218. Paper Prepared in the Department of Defense0

THE STRATEGIC IMPORTANCE OF AFRICA

Working Paper for Discussion Group Meeting May 25, 1963

Abstract

From a global perspective Africa is not an area of primary strategic importance to the US, and we therefore have a strong interest in restricting our involvement in Africa. Nonetheless, we have a considerable number of specific interests and commitments there in whose service we might have to undertake serious and extensive burdens.

Our military and technological needs include: (1) bases in support of our readiness posture; (2) transit and supply points for efforts in the Middle East; (3) overflight and landing rights to implement contingency plans in sub-Saharan Africa; (4) facilities in support of space and missile programs; (5) communications and intelligence facilities; (6) essential raw materials. In general, we will require more military and space facilities in Africa over the next decade, but they will be more difficult to obtain.

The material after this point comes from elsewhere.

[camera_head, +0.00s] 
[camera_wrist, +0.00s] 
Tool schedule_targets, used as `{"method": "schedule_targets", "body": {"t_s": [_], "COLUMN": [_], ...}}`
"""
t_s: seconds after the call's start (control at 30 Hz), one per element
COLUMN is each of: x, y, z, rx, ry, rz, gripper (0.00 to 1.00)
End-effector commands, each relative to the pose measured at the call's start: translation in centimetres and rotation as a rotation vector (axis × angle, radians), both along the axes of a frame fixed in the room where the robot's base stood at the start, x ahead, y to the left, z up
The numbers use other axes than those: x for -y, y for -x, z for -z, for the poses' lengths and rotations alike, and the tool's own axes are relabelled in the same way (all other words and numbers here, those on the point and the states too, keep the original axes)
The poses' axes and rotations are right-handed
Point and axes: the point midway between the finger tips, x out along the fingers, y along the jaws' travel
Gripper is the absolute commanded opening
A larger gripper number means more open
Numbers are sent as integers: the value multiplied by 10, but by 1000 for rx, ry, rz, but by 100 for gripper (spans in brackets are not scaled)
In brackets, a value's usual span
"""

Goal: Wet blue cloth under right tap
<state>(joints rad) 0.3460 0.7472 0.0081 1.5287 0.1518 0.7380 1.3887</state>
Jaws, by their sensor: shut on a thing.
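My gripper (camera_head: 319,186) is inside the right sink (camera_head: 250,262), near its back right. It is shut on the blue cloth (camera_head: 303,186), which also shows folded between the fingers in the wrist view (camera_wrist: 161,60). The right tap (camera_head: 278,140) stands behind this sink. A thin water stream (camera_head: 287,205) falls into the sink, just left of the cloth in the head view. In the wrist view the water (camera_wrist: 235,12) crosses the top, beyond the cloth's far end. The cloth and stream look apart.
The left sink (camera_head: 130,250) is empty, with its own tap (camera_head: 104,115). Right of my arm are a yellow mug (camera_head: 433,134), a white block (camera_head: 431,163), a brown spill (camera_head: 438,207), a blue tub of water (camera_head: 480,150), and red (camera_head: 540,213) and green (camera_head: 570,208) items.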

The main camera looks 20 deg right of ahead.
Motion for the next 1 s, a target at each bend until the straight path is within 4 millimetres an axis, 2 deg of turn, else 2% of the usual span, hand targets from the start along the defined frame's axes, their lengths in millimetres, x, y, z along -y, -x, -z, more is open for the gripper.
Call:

Our minimum political interests are: (1) to keep Africa free of Communist regimes and to minimize Sino-Soviet influence; (2) to restrain violence in general and preserve the present territorial order as the most feasible alternative to chaos; (3) to prevent violent racial confrontations; and (4) to prevent or control situations of internal chaos similar to the Congo. We have general commitments to act under the UN Charter and specific defense commitments to Tunisia, Ethiopia, and Liberia.

Our interests sometimes conflict with each other. There is a basic conflict between our requirements and our desire to limit commitments, which will presumably be resolved on an ad hoc basis. There are a number of more specific conflicts as well, e.g., between our desire to work with our NATO allies and the difficulty of agreeing with them on fundamental common interests in Africa; and between our desire to draw close [Page 332] to states that show promise of regional leadership and the domestic problems this creates for moderate regimes.

We require a basic point of departure which gives proper balance to political and military considerations in light of our overall African posture and which establishes principles for determining future courses of action in response both to our immediate needs and longer-range interests.

[Here follows the body of the paper.]

  1. Source: Washington National Records Center, RG 330, OASD/ISA Files: FRC 73 A 2226, Strategic Importance of Africa. Secret. The source text is attached to a memorandum from Colonel Howard C. Junkermann, USAF, to Lieutenant Colonel C.C. Robinson, Defense Intelligence Agency, Commander H.A. Cummings, Department of the Navy, Lieutenant Colonel E.G. Tanassy, Department of the Air Force, and J.J. Blake, Department of the Army. Junkermann indicated that the paper was drafted by Fred Greene, and would be used as a basis for discussion at a forthcoming conference to be held at Georgetown University on May 25. No record of the group’s discussion has been found.